DATA =>
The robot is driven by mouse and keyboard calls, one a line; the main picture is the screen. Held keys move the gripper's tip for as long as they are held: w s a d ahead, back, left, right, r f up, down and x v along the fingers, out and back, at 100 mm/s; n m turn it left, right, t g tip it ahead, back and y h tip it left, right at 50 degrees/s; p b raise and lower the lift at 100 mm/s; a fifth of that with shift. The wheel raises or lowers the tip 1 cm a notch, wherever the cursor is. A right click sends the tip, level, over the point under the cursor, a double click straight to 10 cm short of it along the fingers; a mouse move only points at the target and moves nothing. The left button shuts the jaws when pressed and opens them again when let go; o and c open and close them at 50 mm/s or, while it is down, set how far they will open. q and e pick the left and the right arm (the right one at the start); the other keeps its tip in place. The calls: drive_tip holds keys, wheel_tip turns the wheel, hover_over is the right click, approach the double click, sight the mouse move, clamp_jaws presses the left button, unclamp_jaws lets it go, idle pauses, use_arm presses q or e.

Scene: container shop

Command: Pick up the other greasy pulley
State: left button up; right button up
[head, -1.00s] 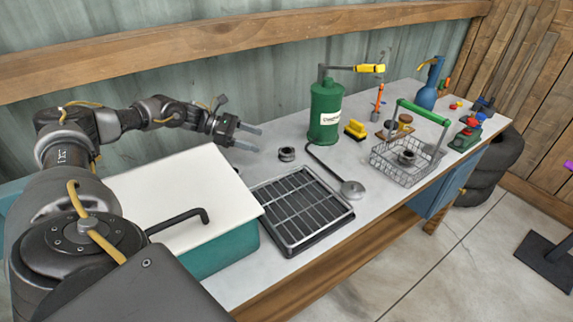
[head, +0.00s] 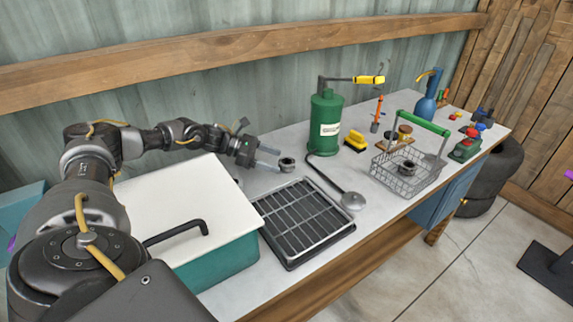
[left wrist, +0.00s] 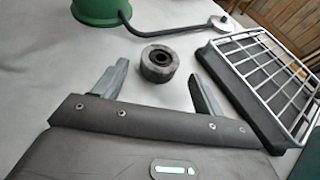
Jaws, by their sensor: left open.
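A dark grey pulley (head: 287,164) lies on the workbench behind the drain rack. In the left wrist view the same pulley (left wrist: 158,63) lies just beyond and between my fingertips, not touched. My left gripper (head: 272,158) is open and empty, low over the bench, its fingers pointing at the pulley; its fingers also show in the left wrist view (left wrist: 157,78). A second dark pulley (head: 407,168) sits in the wire basket (head: 390,182) with the green handle. My right gripper is not in view.
A black drain rack (head: 300,220) stands in front of the pulley. A teal bin with a white lid (head: 190,200) is at left. A green pump canister (head: 326,122) with a hose stands behind right.

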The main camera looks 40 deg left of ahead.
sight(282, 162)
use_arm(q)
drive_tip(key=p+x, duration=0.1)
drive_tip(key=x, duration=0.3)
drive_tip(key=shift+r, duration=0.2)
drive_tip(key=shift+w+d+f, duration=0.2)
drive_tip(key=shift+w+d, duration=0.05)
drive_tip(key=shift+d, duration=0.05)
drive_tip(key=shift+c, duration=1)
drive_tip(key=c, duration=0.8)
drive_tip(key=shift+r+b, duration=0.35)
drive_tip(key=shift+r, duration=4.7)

EXERCISE DESCRIPTION => Repeat the data exactly, excluding the pictures.

EXPECTED ANSWER =>
The robot is driven by mouse and keyboard calls, one a line; the main picture is the screen. Held keys move the gripper's tip for as long as they are held: w s a d ahead, back, left, right, r f up, down and x v along the fingers, out and back, at 100 mm/s; n m turn it left, right, t g tip it ahead, back and y h tip it left, right at 50 degrees/s; p b raise and lower the lift at 100 mm/s; a fifth of that with shift. The wheel raises or lowers the tip 1 cm a notch, wherever the cursor is. A right click sends the tip, level, over the point under the cursor, a double click straight to 10 cm short of it along the fingers; a mouse move only points at the target and moves nothing. The left button shuts the jaws when pressed and opens them again when let go; o and c open and close them at 50 mm/s or, while it is down, set how far they will open. q and e pick the left and the right arm (the right one at the start); the other keeps its tip in place. The calls: drive_tip holds keys, wheel_tip turns the wheel, hover_over is the right click, approach the double click, sight the mouse move, clamp_jaws presses the left button, unclamp_jaws lets it go, idle pauses, use_arm presses q or e.

Scene: container shop

Command: Pick up the other greasy pulley
State: left button up; right button up
[head, -1.00s] 
[head, +0.00s] 
[left wrist, +0.00s] 
Jaws, by their sensor: left open.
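A dark grey pulley (head: 287,164) lies on the workbench behind the drain rack. In the left wrist view the same pulley (left wrist: 158,63) lies just beyond and between my fingertips, not touched. My left gripper (head: 272,158) is open and empty, low over the bench, its fingers pointing at the pulley; its fingers also show in the left wrist view (left wrist: 157,78). A second dark pulley (head: 407,168) sits in the wire basket (head: 390,182) with the green handle. My right gripper is not in view.
A black drain rack (head: 300,220) stands in front of the pulley. A teal bin with a white lid (head: 190,200) is at left. A green pump canister (head: 326,122) with a hose stands behind right.

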The main camera looks 40 deg left of ahead.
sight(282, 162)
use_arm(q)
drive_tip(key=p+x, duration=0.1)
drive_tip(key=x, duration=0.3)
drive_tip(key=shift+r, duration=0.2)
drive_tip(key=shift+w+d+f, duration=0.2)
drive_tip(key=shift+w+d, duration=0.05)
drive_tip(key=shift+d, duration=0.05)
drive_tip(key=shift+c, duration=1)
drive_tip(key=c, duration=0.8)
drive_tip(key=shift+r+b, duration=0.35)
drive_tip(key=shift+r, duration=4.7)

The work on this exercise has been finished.